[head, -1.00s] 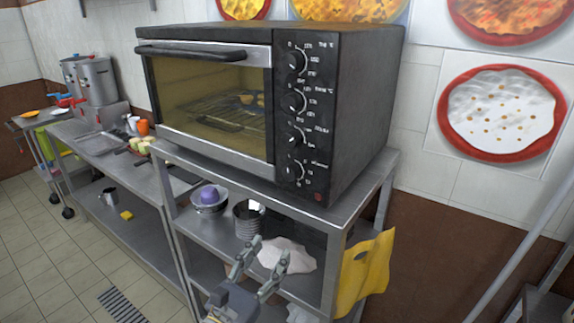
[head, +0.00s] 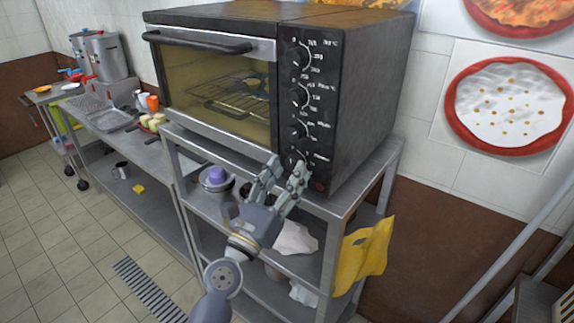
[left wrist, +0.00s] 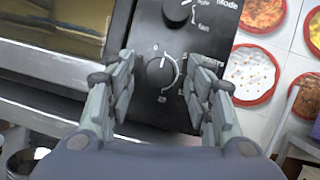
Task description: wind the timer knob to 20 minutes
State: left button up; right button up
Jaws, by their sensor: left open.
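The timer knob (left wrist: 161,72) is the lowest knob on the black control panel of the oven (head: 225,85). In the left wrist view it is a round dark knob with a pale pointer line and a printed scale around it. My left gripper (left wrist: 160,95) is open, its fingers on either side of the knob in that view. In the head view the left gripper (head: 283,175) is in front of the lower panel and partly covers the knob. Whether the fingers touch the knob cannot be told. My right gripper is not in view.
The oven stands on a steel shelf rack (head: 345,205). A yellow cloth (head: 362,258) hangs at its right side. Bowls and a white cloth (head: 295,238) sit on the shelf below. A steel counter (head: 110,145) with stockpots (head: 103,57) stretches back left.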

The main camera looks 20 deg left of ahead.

WHAT YOU ARE ASKED TO DO: Copy exactly, and only, the lines from the one containing "Task description: wind" through the last line of the listing.

THE SOLUTION:
Task description: wind the timer knob to 20 minutes
State: left button up; right button up
Jaws, by their sensor: left open.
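The timer knob (left wrist: 161,72) is the lowest knob on the black control panel of the oven (head: 225,85). In the left wrist view it is a round dark knob with a pale pointer line and a printed scale around it. My left gripper (left wrist: 160,95) is open, its fingers on either side of the knob in that view. In the head view the left gripper (head: 283,175) is in front of the lower panel and partly covers the knob. Whether the fingers touch the knob cannot be told. My right gripper is not in view.
The oven stands on a steel shelf rack (head: 345,205). A yellow cloth (head: 362,258) hangs at its right side. Bowls and a white cloth (head: 295,238) sit on the shelf below. A steel counter (head: 110,145) with stockpots (head: 103,57) stretches back left.

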The main camera looks 20 deg left of ahead.

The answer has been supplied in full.